Documentation for setting these up alongside the SDK documentation will be added
to `dapr/docs`.
* Telemetry data (metrics) will be minimally included.
* An issue will be opened in `dapr/quickstarts` for examples to be created.
* Both HTTP and gRPC protocols are implemented.
* A new building block package will be defined in the `dapr/components-contrib`
repository.
* Conformance tests will be added to `dapr/components-contrib`.
* An initial E2E test will be implemented in the runtime or sdk.
* No data migration support is available. Details of breaking changes made may
be provided.

#### Beta

* E2E tests updated and comprehensive.
* SDK spec is updated
* No major changes to the API would have occurred in the last release.
* Support in the core SDKs as far as is practicable, with a focus on ensuring
the groundwork is complete and SDK feature additions are added where maintainers
have bandwidth. The lack of this building block from an SDK will not constitute
a blocker to graduation from Beta.
* Documentation updates ready for graduation to beta.
* Quickstarts will have been updated where necessary.
* Performance tests will exist.
* Certification tests will be added to `dapr/components-contrib`
* No data migration support is available.
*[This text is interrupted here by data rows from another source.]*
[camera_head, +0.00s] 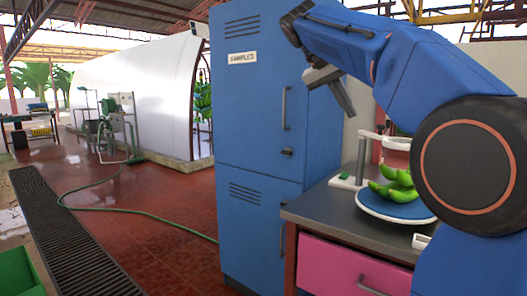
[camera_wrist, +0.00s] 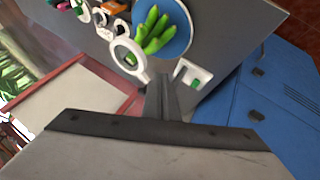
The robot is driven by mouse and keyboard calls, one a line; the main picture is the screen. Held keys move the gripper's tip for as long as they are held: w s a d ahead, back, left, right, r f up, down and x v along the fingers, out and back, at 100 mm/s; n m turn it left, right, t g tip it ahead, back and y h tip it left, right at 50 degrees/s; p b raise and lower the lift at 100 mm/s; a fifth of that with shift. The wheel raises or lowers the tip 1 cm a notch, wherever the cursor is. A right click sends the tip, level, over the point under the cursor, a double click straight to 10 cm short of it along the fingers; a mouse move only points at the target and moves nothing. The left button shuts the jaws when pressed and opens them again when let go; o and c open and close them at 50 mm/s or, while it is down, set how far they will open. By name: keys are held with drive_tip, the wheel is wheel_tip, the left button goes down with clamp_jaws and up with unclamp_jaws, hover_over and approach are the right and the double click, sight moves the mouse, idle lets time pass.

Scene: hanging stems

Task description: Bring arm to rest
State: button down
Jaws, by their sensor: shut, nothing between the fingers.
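My gripper (camera_head: 342,98) hangs at the end of my raised blue arm, in front of the blue cabinet's right edge in the head view. Its fingers point down and to the right. In the wrist view my gripper (camera_wrist: 167,98) shows its fingers together with nothing between them. It is apart from the worktop and the things on it.
A blue cabinet (camera_head: 250,130) labelled SAMPLES stands left of my arm. The grey worktop (camera_head: 318,212) carries a blue plate (camera_head: 372,207) with green bananas (camera_head: 392,188) and a white stand (camera_head: 347,181). A green hose (camera_head: 150,216) crosses the red floor, which is mostly open at left.

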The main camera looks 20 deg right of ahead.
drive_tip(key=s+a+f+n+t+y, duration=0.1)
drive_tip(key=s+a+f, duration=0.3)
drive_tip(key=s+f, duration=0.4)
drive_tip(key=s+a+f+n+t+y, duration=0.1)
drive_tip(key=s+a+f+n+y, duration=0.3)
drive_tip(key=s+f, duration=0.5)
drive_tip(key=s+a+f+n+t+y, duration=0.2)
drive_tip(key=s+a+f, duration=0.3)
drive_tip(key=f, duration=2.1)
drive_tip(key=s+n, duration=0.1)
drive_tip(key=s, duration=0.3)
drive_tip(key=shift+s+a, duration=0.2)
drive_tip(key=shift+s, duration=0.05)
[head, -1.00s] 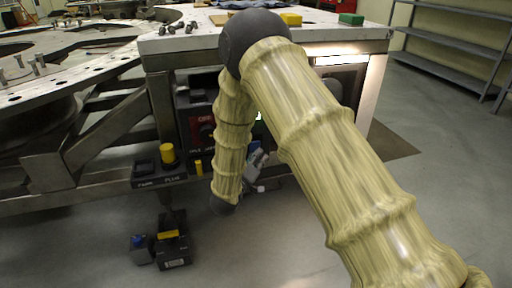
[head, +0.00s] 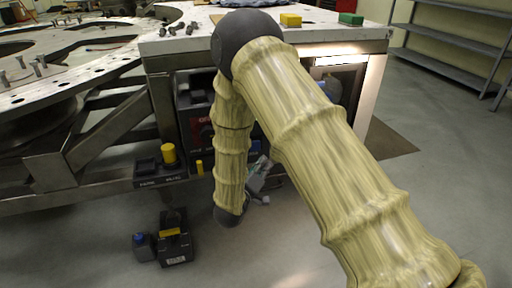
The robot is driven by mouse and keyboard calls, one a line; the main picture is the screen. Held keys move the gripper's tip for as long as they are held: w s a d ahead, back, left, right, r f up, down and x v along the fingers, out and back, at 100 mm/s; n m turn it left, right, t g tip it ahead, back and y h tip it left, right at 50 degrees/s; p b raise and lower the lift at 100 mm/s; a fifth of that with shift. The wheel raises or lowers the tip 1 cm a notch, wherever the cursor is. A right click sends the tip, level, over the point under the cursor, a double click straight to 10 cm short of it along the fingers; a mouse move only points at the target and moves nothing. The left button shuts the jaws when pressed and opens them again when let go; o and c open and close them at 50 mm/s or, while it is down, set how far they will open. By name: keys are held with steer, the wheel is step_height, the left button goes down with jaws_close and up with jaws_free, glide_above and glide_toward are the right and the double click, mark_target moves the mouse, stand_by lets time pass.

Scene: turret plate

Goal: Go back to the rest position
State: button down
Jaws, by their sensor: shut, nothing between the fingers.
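My arm reaches in from the lower right, bends at a dark elbow joint and hangs down in front of the workbench. My gripper (head: 262,195) shows in the head view as a small grey and white shape, partly hidden behind my hanging arm link. It is shut and I see nothing held in it. It is low in front of the bench's dark lower part, above the floor.
The bench (head: 185,47) bears a yellow block (head: 290,20), a green block (head: 351,19) and several bolts. A large turret plate (head: 60,82) stands left. A dark switch box (head: 160,174) and a battery-like box (head: 174,246) are below. Grey shelves (head: 455,40) stand right; the right floor is clear.

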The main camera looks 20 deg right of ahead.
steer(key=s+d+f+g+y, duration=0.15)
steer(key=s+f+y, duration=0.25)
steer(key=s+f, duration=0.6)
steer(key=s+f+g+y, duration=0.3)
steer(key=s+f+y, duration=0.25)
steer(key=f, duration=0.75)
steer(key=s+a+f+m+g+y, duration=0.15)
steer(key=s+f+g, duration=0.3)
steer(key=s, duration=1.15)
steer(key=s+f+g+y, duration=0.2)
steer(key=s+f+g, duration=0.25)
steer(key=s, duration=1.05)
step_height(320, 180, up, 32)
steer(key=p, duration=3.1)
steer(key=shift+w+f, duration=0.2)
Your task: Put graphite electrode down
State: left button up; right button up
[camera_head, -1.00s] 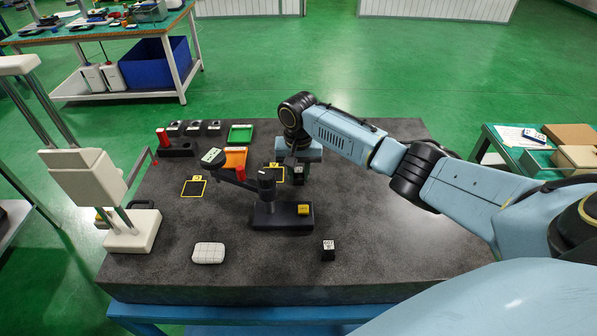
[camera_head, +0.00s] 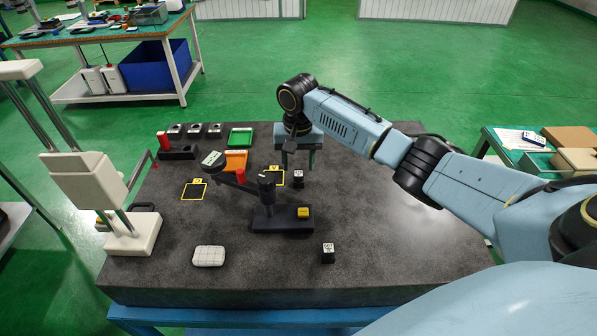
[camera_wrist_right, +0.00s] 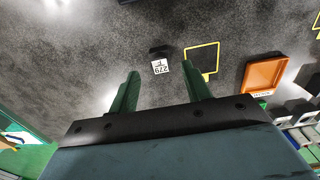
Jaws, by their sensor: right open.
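The graphite electrode, a small dark block with a white printed label (camera_head: 298,180), stands on the dark stone tabletop. It is just right of a yellow-outlined square (camera_head: 274,184), outside its outline. In the right wrist view the electrode's label (camera_wrist_right: 160,67) shows left of the yellow-outlined square (camera_wrist_right: 203,60), with a gap between them. My right gripper (camera_head: 298,160) is open and empty, above and behind the electrode. Its two green fingers (camera_wrist_right: 162,80) are spread apart in the wrist view, with the electrode beyond their tips. My left gripper is not in view.
A dark stand with a jointed arm (camera_head: 283,218) is in front of the electrode. An orange tray (camera_head: 236,160) and green tray (camera_head: 240,137) lie left. A second labelled block (camera_head: 328,254) and a white gridded pad (camera_head: 208,256) are near the front. The tabletop's right side is clear.

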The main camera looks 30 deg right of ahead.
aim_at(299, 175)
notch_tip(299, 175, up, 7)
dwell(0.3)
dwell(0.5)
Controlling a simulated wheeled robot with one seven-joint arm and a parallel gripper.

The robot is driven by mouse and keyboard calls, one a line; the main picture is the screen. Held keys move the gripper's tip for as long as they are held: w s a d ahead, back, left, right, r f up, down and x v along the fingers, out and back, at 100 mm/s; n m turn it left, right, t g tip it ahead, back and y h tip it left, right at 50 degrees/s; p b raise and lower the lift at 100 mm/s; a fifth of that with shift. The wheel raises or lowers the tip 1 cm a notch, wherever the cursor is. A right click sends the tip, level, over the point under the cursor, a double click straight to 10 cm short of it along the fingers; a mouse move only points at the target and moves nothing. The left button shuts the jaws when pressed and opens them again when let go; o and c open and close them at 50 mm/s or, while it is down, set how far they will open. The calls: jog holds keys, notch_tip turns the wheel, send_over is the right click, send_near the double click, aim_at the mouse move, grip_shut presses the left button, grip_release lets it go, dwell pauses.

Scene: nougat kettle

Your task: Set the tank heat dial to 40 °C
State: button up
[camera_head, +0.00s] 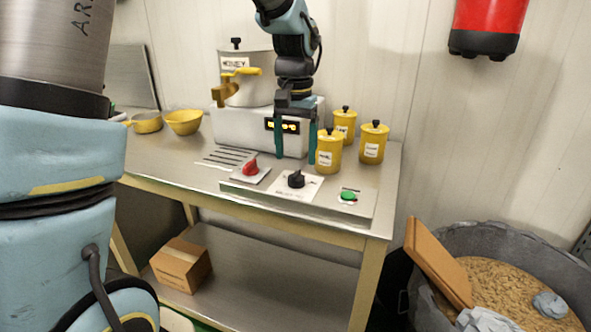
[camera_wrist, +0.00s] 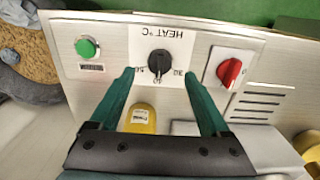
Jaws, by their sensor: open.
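The heat dial is a black knob on a white plate, in the middle of the control panel in the head view (camera_head: 296,179). In the wrist view the dial (camera_wrist: 159,62) shows upside down under the label "HEAT °C", with small scale marks around it too small to read surely. Its pointer setting cannot be told. My gripper (camera_head: 296,158) is open and empty, its teal fingers pointing down, above and a little behind the dial. In the wrist view my gripper's fingertips (camera_wrist: 159,74) lie either side of the dial in the picture, apart from it.
A red knob (camera_head: 250,168) is left of the dial and a green button (camera_head: 348,196) right. Behind stand a white unit (camera_head: 235,130) with a lit display (camera_head: 283,126), a honey tank (camera_head: 250,90) and yellow canisters (camera_head: 329,152). Yellow bowls (camera_head: 184,122) stand at left.

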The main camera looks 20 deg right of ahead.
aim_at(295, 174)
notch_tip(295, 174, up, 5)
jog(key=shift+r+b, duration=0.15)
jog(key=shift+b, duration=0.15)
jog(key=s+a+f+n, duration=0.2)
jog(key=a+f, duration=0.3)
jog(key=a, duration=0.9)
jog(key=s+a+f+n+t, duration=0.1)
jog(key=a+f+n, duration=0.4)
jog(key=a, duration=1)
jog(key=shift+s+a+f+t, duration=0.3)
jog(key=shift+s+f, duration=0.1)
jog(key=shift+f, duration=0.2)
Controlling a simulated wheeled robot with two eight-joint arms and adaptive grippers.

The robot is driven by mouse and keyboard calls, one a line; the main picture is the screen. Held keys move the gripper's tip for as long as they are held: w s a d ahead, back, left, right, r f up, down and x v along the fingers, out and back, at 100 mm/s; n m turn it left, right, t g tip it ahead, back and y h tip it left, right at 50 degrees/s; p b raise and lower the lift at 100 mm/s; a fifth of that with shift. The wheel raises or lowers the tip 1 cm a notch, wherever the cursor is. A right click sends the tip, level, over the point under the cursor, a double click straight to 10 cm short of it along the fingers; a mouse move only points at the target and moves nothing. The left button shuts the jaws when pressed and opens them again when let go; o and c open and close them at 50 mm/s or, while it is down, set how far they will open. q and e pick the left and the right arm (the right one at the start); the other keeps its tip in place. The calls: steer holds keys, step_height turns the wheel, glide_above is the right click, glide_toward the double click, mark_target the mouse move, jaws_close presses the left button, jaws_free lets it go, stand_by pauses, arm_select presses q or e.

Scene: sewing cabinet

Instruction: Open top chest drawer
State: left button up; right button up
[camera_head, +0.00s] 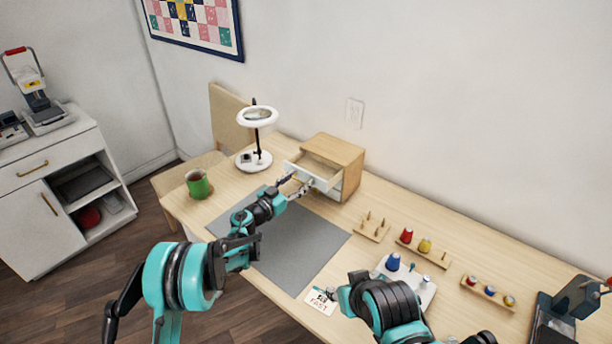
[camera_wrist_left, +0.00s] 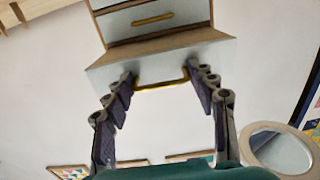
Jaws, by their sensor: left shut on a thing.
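The small wooden chest (camera_head: 347,156) stands on the table by the wall, and its top drawer (camera_head: 321,182) is pulled partway out, with its inside showing. In the left wrist view the white front of this drawer (camera_wrist_left: 112,74) fills the middle, with its gold handle (camera_wrist_left: 160,86) between the fingers. My left gripper (camera_head: 298,186) is shut on that handle; it also shows in the left wrist view (camera_wrist_left: 164,80). The other drawer (camera_wrist_left: 122,27), with its own gold handle, is shut. My right arm is at the lower right; its gripper is out of view.
A magnifier lamp (camera_head: 257,118) stands left of the chest, with a green mug (camera_head: 198,184) nearer the table's left edge. A grey mat (camera_head: 310,237) lies in front. Spool racks (camera_head: 425,247) and a peg stand (camera_head: 371,229) are to the right.

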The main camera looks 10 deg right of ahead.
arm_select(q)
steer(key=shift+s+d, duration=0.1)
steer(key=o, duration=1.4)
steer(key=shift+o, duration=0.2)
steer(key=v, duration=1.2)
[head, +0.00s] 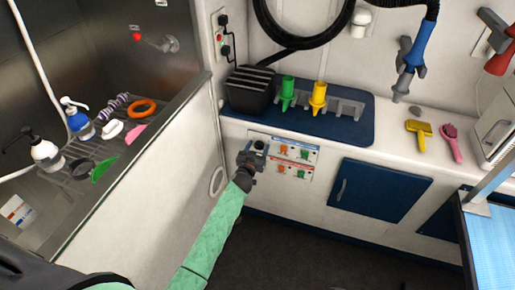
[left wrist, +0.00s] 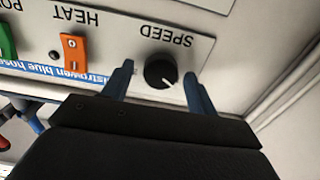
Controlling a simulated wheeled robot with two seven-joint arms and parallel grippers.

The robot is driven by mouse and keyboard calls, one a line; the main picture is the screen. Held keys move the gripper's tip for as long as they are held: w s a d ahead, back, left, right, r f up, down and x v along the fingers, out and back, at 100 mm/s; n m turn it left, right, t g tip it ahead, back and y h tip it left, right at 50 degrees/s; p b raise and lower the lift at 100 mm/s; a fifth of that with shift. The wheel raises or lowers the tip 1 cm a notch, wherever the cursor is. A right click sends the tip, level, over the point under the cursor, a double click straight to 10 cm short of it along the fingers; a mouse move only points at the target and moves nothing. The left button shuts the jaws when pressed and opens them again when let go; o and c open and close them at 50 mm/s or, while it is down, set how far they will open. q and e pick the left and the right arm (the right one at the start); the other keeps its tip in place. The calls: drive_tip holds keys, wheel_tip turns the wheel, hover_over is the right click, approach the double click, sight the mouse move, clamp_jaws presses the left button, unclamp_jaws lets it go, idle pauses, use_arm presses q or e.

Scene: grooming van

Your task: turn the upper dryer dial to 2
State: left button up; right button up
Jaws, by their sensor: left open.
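The dryer panel (head: 283,138) is on the white cabinet front, with an upper and a lower row of controls. The upper dial (head: 259,145) is at the left of the upper row. In the left wrist view, upside down, a black round dial (left wrist: 160,71) sits by the word SPEED, with a short white mark toward the picture's lower right. No scale numbers are readable. My left gripper (head: 251,157) is open at the panel's left end. In the wrist view its blue fingers (left wrist: 159,76) stand either side of the dial, with gaps. My right gripper is out of view.
Orange and green switches (head: 283,149) are right of the dial; the wrist view shows an orange HEAT switch (left wrist: 73,51). A blue counter mat (head: 330,128) with green and yellow nozzles is above. A tub wall (head: 140,170) stands left. The floor (head: 300,255) is clear.

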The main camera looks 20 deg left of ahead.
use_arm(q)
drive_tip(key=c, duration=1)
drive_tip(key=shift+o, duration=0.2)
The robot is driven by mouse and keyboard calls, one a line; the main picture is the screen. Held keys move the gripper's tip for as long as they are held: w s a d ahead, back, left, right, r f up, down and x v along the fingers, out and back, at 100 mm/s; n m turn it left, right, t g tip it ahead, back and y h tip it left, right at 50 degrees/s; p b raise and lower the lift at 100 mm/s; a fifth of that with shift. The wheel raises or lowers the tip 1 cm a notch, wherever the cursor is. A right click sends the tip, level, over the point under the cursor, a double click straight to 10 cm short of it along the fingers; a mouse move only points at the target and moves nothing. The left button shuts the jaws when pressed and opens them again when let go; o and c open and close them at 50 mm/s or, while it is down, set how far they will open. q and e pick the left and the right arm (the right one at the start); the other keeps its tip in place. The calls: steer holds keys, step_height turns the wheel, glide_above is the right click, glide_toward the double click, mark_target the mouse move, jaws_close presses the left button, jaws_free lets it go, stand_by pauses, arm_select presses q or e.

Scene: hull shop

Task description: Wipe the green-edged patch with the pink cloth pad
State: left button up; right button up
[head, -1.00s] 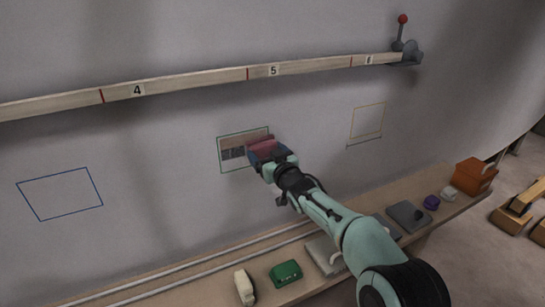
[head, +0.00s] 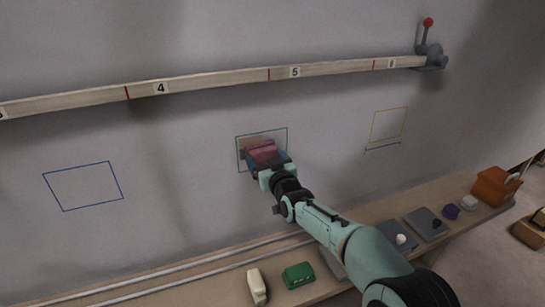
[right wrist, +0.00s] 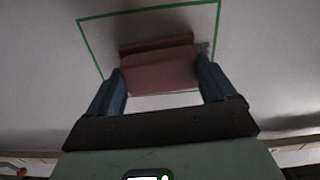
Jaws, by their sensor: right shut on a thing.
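The green-edged patch (head: 280,137) is a thin green outline on the grey hull wall, left of the yellow outline. A brownish smear (head: 249,143) shows inside its upper left part. My right gripper (head: 268,162) is shut on the pink cloth pad (head: 262,151), which is over the lower middle of the patch. In the right wrist view the pad (right wrist: 160,74) sits between the two blue fingers, inside the green outline (right wrist: 150,11). A dark smudge (right wrist: 205,48) shows right of the pad. I cannot tell whether the pad touches the wall. My left gripper is out of view.
A numbered wooden rail (head: 210,80) crosses the wall above, ending at a red-knobbed lever (head: 428,23). The shelf (head: 190,255) below holds a green block (head: 298,275), a cream block (head: 257,286), grey plates and an orange box (head: 496,186).

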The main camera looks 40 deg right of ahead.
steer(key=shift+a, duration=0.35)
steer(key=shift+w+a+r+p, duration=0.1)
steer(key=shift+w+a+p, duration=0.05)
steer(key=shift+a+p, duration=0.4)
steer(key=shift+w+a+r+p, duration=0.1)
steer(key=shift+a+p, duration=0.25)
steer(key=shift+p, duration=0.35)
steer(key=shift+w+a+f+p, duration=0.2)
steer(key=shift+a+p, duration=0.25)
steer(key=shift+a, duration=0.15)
Details of breaking changes may be
provided.

#### Stable

* TODO

### Acceptance Criteria

How will success be measured?

* Proof of concept with loading a test dataset and ensuring consistency with
returned results across two search backends.
* Ensuring operations are completed in an acceptable amount of time.
* Defining and reporting limitations of the building block.

* Performance targets
* Compabitility requirements
* Metrics

## Completion Checklist - Alpha / Beta

* [ ] Code Changes
* [ ] Runtime
* [ ] Components-Contrib
* [ ] Meilisearch
* [ ] Apache Solr [Beta]
* [ ] Elasticsearch
* [ ] Tests
* [ ] E2E
* [ ] Unit [Beta]
* [ ] Integration [Beta]
* [ ] Components-Contrib
* [ ] Certification [Beta]
* [ ] Conformance
* [ ] SDK Implementations
* [ ] Documentation
* [ ] Runtime
* [ ] Components-Contrib
* [ ] SDK
* [ ] Go-SDK
* [ ] Rust-SDK [Non-blocking]

The completion checklist will be split into two categories - Alpha and Beta.